私は初めての海外旅行で興奮していたと思います。何しろ八ミリにカラー白黒三台ものカメラをフル活動。天安門のひな段から見物するパレードにカメラはフル活躍でした。

前夜迎賓館のパーティで首相周恩耒さんが握手をする姿は感動的でありました。私も握手をして頂きました。彼の手は女性のようにやわらかく暖かかった。
街の中の男女はカーキ色の人民服のみ、子供等は紅衛兵と呼び赤いスカーフを首に巻いて歌をうたいながら行進していく。

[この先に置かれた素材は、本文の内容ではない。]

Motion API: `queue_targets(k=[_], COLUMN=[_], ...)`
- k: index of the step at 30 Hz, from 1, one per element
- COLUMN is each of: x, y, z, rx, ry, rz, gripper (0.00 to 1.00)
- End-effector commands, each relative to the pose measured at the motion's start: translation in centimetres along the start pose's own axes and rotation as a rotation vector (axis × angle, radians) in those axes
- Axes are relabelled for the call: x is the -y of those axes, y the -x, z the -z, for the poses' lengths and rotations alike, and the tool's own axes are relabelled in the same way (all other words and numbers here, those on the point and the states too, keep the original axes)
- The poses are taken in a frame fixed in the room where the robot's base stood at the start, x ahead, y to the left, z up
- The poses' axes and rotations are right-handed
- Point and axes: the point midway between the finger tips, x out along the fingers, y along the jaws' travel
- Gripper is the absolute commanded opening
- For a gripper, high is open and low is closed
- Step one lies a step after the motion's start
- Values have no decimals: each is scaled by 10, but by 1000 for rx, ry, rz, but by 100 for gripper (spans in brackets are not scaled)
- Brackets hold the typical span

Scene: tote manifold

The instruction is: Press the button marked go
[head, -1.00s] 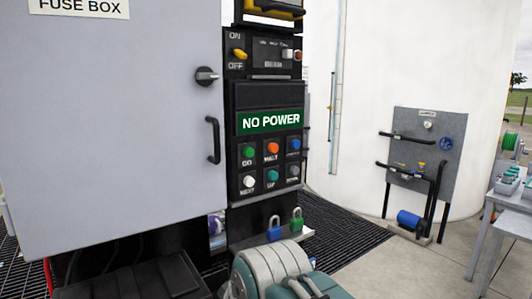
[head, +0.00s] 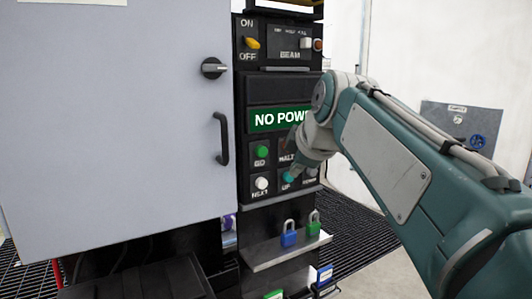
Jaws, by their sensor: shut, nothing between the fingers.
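The green button marked GO (head: 262,152) is at the upper left of the button block on the black control panel (head: 262,212). It is in plain view. My gripper (head: 293,143) is at the end of my teal arm, in front of the panel, to the right of the GO button. It looks shut and empty, and its fingers are dark against the panel and hard to make out. It covers the button above the HALT label. I cannot tell whether it touches the panel.
A white NEXT button (head: 262,183) sits below GO, with a teal UP button (head: 288,177) beside it. A sign (head: 276,119) reading "NO POWER" is above. The grey fuse box door (head: 115,120) with its black handle (head: 221,138) stands left. Padlocks (head: 289,234) sit on a shelf below.

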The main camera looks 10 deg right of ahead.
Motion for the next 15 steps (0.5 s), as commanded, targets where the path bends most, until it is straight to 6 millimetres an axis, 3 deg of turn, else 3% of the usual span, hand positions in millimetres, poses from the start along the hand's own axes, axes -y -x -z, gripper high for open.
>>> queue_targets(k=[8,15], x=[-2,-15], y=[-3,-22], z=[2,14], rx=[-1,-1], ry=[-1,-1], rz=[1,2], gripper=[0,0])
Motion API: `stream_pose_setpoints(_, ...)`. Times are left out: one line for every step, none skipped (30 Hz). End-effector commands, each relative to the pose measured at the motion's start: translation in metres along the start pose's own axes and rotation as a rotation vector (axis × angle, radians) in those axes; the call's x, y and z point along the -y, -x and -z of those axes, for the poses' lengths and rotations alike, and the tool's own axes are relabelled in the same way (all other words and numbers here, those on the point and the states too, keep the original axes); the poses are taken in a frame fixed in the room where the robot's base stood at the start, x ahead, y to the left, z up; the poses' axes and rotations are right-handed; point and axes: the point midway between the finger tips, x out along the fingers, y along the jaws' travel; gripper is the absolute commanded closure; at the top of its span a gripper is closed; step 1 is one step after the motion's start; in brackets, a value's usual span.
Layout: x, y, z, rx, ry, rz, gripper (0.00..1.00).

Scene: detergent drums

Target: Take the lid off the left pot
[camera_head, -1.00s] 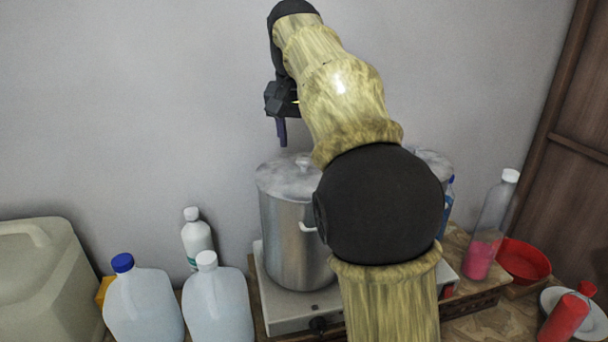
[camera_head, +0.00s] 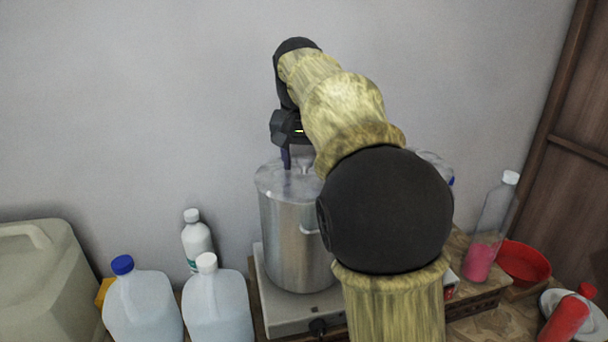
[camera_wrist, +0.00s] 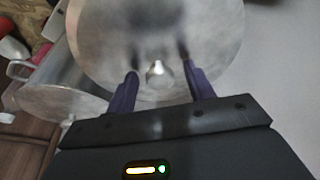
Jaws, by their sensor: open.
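The left pot (camera_head: 290,245) is a tall steel pot on a white stove, with a shiny metal lid (camera_head: 275,182) on top. In the wrist view the lid (camera_wrist: 120,40) fills the upper middle, and its small round knob (camera_wrist: 158,72) lies between my fingertips. My gripper (camera_wrist: 160,82) is open, with its two purple fingers on either side of the knob, apart from it. In the head view my gripper (camera_head: 287,165) points down at the lid. My arm hides the right part of the left pot and most of the second pot (camera_head: 434,162).
The white stove (camera_head: 285,318) sits on a wooden table. Several bottles stand to the left, including a blue-capped jug (camera_head: 143,305) and a white-capped jug (camera_head: 217,305). A clear bottle with pink contents (camera_head: 490,230) and a red bowl (camera_head: 523,262) are at the right.

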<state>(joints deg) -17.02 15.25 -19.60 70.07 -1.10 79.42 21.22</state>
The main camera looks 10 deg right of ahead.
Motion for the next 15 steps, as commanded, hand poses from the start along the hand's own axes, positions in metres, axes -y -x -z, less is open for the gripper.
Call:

人の波、自動車、車のクラクションみんな好きな方向に動いて行く中国人のすさまじいバイタリティを感じる。帰国してカメラの映像の点検をする。それなりに撮れてはいるのだが本当に中身が見えてこない。レンズは見ているのだが、私には見えてこない。

それから仕事もあり六、七回余り中国を旅行をするが、カメラもスケッチブックも持たない旅に変えた。直接自分の目だけで見て頭に残るものだけでいいと。